■ What is needed
Both the line containing "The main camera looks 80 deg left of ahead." and the line containing "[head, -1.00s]" belong in the answer, along with every line between them; print exactly those.

■ Data for this task
···
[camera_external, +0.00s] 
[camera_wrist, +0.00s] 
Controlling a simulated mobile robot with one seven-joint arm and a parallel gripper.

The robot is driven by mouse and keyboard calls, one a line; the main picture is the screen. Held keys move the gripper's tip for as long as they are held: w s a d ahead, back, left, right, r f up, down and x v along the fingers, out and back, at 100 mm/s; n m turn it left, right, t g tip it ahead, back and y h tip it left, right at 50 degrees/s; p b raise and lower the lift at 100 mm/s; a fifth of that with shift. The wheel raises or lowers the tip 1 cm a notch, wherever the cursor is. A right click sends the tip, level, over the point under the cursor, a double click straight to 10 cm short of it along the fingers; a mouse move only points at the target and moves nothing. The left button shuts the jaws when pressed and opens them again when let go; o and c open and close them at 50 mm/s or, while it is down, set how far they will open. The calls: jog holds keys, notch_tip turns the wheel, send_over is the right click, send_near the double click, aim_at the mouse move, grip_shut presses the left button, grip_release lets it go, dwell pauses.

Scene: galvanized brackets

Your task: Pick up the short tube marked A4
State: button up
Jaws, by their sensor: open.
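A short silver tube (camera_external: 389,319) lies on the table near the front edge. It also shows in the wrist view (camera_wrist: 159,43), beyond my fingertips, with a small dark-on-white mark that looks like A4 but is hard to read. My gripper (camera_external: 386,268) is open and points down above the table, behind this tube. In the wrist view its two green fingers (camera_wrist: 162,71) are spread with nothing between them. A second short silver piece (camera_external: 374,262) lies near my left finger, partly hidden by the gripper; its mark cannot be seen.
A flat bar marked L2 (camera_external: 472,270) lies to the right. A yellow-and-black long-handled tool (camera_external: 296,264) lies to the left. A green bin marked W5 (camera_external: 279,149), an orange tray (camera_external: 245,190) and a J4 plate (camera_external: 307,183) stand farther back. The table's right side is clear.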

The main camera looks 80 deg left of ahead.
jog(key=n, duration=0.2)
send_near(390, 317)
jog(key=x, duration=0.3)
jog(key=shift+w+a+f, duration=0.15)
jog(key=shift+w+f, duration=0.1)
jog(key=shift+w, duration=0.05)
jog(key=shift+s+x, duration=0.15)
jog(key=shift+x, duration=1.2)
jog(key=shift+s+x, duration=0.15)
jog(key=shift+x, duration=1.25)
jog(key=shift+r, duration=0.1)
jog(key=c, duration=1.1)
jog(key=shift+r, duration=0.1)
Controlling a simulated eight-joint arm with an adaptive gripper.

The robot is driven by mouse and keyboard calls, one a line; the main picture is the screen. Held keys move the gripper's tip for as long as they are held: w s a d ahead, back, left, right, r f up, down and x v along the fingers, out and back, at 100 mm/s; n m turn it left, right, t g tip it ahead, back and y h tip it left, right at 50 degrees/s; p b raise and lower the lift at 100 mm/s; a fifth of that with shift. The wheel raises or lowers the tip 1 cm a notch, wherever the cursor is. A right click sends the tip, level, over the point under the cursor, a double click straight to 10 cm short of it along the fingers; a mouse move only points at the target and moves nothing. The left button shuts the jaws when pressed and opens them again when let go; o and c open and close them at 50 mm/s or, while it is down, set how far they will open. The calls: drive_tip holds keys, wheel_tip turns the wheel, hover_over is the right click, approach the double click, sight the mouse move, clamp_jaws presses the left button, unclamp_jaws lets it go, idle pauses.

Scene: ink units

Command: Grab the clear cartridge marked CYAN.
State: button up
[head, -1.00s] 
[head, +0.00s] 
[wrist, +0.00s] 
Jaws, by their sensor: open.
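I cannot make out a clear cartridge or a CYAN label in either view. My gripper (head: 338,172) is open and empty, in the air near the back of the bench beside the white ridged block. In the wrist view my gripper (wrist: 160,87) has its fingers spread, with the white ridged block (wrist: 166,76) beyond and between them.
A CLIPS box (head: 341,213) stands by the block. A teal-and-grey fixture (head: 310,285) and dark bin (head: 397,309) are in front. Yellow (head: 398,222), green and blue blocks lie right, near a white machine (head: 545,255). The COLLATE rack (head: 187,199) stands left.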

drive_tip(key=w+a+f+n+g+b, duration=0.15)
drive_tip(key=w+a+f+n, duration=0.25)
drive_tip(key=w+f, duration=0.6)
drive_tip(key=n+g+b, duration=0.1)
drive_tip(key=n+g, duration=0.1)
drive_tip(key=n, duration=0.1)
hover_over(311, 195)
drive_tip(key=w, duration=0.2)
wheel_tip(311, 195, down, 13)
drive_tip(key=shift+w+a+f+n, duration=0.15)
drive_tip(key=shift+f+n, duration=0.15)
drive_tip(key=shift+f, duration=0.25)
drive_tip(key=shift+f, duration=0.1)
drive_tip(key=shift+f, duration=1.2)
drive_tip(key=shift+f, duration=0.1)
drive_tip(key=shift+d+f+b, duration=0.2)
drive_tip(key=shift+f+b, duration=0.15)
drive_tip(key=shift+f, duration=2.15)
···
■ Result for this exercise
The main camera looks 80 deg left of ahead.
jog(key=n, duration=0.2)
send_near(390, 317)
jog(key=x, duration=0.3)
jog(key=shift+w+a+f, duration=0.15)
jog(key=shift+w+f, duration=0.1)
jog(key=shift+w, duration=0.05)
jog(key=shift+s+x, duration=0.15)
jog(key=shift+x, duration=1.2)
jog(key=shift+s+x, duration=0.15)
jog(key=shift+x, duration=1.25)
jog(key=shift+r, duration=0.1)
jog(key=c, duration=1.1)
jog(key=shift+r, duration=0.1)
Controlling a simulated eight-joint arm with an adaptive gripper.

The robot is driven by mouse and keyboard calls, one a line; the main picture is the screen. Held keys move the gripper's tip for as long as they are held: w s a d ahead, back, left, right, r f up, down and x v along the fingers, out and back, at 100 mm/s; n m turn it left, right, t g tip it ahead, back and y h tip it left, right at 50 degrees/s; p b raise and lower the lift at 100 mm/s; a fifth of that with shift. The wheel raises or lowers the tip 1 cm a notch, wherever the cursor is. A right click sends the tip, level, over the point under the cursor, a double click straight to 10 cm short of it along the fingers; a mouse move only points at the target and moves nothing. The left button shuts the jaws when pressed and opens them again when let go; o and c open and close them at 50 mm/s or, while it is down, set how far they will open. The calls: drive_tip holds keys, wheel_tip turns the wheel, hover_over is the right click, approach the double click, sight the mouse move, clamp_jaws presses the left button, unclamp_jaws lets it go, idle pauses.

Scene: ink units

Command: Grab the clear cartridge marked CYAN.
State: button up
[head, -1.00s] 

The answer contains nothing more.